Lattice studies in the window $T_c < T < 2 T_c$ show spectral gaps between “near-zero” Dirac eigenmodes and the bulk, with low-lying coherent modes forming the chiral superfluid component and the gapped sector giving rise to standard thermalized QGP ("normal fluid") (Kalaydzhyan, 2014, Kalaydzhyan, 2012). The bosonization of IR modes yields the axion field $\theta(x)$ , embedding all anomaly structures in the low-energy effective action.

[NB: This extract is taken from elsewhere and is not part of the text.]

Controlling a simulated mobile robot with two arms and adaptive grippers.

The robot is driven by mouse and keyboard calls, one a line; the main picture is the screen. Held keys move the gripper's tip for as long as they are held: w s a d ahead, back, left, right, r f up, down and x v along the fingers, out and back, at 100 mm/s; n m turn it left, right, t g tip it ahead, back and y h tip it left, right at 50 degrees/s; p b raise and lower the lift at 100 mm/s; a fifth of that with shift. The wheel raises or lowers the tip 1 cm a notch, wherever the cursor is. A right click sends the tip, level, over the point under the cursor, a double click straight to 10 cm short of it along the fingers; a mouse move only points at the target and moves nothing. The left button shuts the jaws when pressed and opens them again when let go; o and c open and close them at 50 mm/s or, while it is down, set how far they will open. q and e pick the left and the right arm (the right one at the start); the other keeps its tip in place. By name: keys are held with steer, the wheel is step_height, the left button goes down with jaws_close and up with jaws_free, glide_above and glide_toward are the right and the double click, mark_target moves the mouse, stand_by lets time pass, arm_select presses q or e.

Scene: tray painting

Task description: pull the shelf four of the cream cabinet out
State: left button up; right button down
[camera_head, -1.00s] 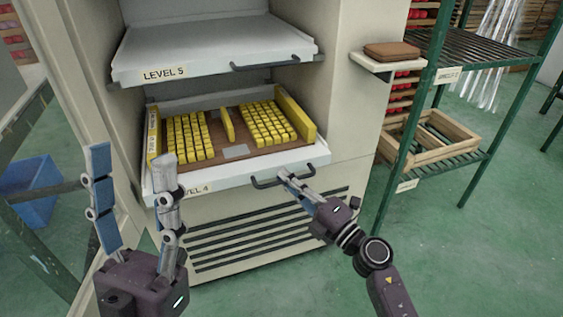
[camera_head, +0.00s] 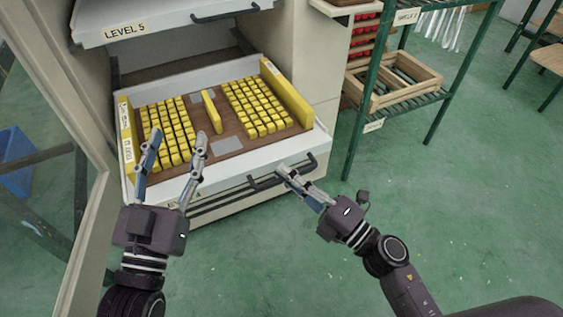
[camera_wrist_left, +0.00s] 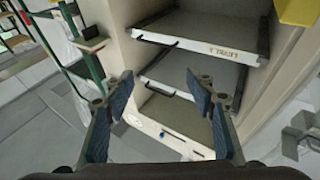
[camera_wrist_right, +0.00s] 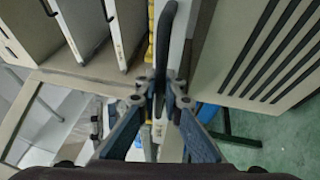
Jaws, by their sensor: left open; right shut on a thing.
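The level 4 shelf (camera_head: 225,171) of the cream cabinet (camera_head: 300,50) stands partly out of the cabinet in the head view. It carries a brown board (camera_head: 235,143) with rows of small yellow blocks. Its dark handle (camera_head: 265,181) is at the front right. My right gripper (camera_head: 285,173) is shut on this handle; the right wrist view also shows the handle (camera_wrist_right: 168,40) between the fingers. My left gripper (camera_head: 178,143) is open and empty, in front of the shelf's left part in the head view. It covers most of the shelf label.
The level 5 shelf (camera_head: 165,22) is above, pushed in further. A green rack (camera_head: 356,135) with a wooden crate (camera_head: 410,88) stands to the right. A blue bin (camera_head: 14,165) is at the left. The green floor (camera_head: 480,210) at the right is clear.

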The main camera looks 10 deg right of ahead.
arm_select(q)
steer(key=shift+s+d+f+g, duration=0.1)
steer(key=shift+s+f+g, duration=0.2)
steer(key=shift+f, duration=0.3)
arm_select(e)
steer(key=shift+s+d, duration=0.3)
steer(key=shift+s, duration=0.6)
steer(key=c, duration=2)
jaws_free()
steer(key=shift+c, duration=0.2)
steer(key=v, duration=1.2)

7. Limitations, Open Problems, and Future Directions

Current theoretical constraints include:

FCM and HTL approximations: Validity limited to certain regions of phase diagram; extrapolation into $T \sim (1-3) T_c$ and strong-coupling regimes requires nonperturbative tools (Abramchuk, 24 Mar 2025, Jiang et al., 2014).
Back-reaction and time-dependence of $\mu_5$ and emergent axion domains: Their rapid evolution and spatial structure are not fully resolved in current hydrodynamic implementations.
Quantitative modeling of experimental observables: Requires dynamic integration of anomaly transport coefficients, initial $\mu_5$ fluctuations, electromagnetic field evolution, and subleading backgrounds.
Phenomenology of pion-condensed domains at high $T$ and $\mu_{I5} \neq 0$ calls for further studies in full (3+1)-dimensional QCD-based models, lattice simulations, and astrophysical settings (Khunjua et al., 2019).

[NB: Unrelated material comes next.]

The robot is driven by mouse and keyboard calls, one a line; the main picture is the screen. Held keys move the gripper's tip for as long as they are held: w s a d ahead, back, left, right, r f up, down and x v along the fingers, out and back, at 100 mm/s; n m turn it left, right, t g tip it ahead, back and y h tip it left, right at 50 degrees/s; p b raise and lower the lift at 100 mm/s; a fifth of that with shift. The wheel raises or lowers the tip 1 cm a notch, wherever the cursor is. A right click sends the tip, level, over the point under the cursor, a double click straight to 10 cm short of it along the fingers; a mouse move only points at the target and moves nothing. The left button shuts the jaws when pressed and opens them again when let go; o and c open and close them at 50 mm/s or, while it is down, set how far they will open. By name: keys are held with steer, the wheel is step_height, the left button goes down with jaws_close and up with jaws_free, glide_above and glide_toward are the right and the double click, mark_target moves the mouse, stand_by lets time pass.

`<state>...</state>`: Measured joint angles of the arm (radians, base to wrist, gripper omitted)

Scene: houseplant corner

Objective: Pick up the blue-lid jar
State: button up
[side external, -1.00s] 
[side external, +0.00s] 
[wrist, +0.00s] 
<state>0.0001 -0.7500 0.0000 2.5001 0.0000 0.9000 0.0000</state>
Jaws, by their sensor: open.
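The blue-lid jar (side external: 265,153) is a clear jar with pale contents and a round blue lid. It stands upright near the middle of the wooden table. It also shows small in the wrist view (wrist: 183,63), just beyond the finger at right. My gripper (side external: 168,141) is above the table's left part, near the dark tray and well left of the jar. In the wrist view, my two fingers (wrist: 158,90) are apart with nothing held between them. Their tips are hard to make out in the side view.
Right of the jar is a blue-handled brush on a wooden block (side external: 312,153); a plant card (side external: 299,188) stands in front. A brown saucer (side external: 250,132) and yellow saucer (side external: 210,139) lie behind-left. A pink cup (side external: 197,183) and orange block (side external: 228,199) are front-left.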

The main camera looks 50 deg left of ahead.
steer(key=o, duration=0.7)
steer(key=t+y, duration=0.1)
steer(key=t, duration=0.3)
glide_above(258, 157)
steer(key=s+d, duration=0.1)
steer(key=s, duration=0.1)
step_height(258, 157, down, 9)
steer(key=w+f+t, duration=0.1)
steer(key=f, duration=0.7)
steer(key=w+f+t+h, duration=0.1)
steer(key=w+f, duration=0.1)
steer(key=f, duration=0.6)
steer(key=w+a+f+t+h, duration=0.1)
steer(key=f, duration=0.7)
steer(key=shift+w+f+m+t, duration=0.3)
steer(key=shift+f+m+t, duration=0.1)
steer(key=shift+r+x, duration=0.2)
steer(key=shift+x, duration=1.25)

A plausible implication is that, as experimental programs expand into lower collision energies and higher baryon densities, the prospect for direct observation of genuine chirally asymmetric QGP and robust confirmation of anomaly-induced transport increases. Future directions include refining initial condition models, implementing full spin hydrodynamics, and extending searches to differentiated species, differential rapidities, and other collision systems (Shi et al., 2019, Becattini, 2018).

The synthesis above integrates the full anomaly-driven phenomenology, transport theory, collective-mode dynamics, phase structure, and experimental methodologies required for study of a chirally asymmetric quark–gluon plasma.